In a televised meeting with Russian President Vladimir Putin, Lukashenko accused Poland and NATO of trying to take control of parts of Ukraine. Lukashenko did not give any evidence for his claims.
“What worries us is that they are ready, the Poles and NATO, to come out, to help take Western Ukraine like it was before 1939,” said Lukashenko. The Belarusian leader added that Kyiv would inevitably ask for help to prevent its western territory from getting seized.
This follows Moscow’s previous assertion that Poland is looking to take control over historical Polish lands in Ukraine. Warsaw dismissed the claims as disinformation.
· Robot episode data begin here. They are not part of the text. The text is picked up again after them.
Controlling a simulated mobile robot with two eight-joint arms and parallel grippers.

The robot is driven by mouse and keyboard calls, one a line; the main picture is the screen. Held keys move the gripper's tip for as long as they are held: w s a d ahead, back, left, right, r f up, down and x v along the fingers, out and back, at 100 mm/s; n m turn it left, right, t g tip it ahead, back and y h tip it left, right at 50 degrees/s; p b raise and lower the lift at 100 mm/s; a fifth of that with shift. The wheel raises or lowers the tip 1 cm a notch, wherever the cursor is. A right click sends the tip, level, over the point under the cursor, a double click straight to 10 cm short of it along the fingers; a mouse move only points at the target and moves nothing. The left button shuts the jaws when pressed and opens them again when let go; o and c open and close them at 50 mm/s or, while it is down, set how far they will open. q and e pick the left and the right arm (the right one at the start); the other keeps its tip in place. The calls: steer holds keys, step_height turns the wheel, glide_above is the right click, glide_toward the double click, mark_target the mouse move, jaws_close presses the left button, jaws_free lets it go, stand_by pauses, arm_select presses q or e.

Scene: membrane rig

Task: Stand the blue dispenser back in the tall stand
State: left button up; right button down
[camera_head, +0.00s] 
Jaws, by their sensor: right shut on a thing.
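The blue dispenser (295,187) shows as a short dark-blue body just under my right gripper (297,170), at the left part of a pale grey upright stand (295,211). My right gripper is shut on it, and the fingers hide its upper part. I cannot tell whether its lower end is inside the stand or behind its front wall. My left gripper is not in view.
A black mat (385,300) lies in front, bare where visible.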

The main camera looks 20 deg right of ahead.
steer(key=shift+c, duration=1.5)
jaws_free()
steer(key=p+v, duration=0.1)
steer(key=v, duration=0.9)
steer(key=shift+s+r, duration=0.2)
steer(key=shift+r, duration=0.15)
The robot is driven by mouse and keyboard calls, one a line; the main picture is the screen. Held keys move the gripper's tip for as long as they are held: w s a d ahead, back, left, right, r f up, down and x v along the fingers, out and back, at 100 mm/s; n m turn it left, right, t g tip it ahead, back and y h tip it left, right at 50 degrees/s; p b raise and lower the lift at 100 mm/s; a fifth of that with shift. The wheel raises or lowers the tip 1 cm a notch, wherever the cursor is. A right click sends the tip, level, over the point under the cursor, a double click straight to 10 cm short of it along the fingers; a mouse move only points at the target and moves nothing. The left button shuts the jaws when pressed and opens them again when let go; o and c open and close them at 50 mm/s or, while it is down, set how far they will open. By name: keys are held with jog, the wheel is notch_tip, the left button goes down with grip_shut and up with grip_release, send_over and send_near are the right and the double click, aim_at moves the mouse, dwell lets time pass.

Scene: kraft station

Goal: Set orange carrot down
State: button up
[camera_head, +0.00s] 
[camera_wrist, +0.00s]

Poland is one of Ukraine’s strongest supporters and has sent Kyiv weapons across the border the two countries share and taking in over three million refugees.
Back in March, Belarus said it was not taking part in the “special operation” Russia was carrying out in Ukraine but became an entry point for thousands of Russian forces across the border back in February.
More weapons are expected to be transported to Ukraine from other countries in its continued resistance to Russian forces. Reuters reports that Denmark’s pledge to send Harpoon anti-ship missiles and a launcher to Ukraine announced by the US Monday is the first indication of Kyiv receiving US-made weapons that extend its striking range.
The Harpoons, manufactured by Boeing, Co., will be used to drive out the Russian Navy from the Black Sea ports of Ukraine, which could allow the grain and other agricultural products to resume exports.
US Defense Secretary Lloyd Austin said he was “grateful to Denmark” for its announcement of providing a Harpoon launcher and missiles to assist Ukraine.
With the Harpoon missiles, Ukraine will likely rely on other countries for targeting data to be able to use the systems effectively against ships at longer ranges, according to Missile Defense Project director and Center for Strategic and International Studies senior fellow Tom Karako.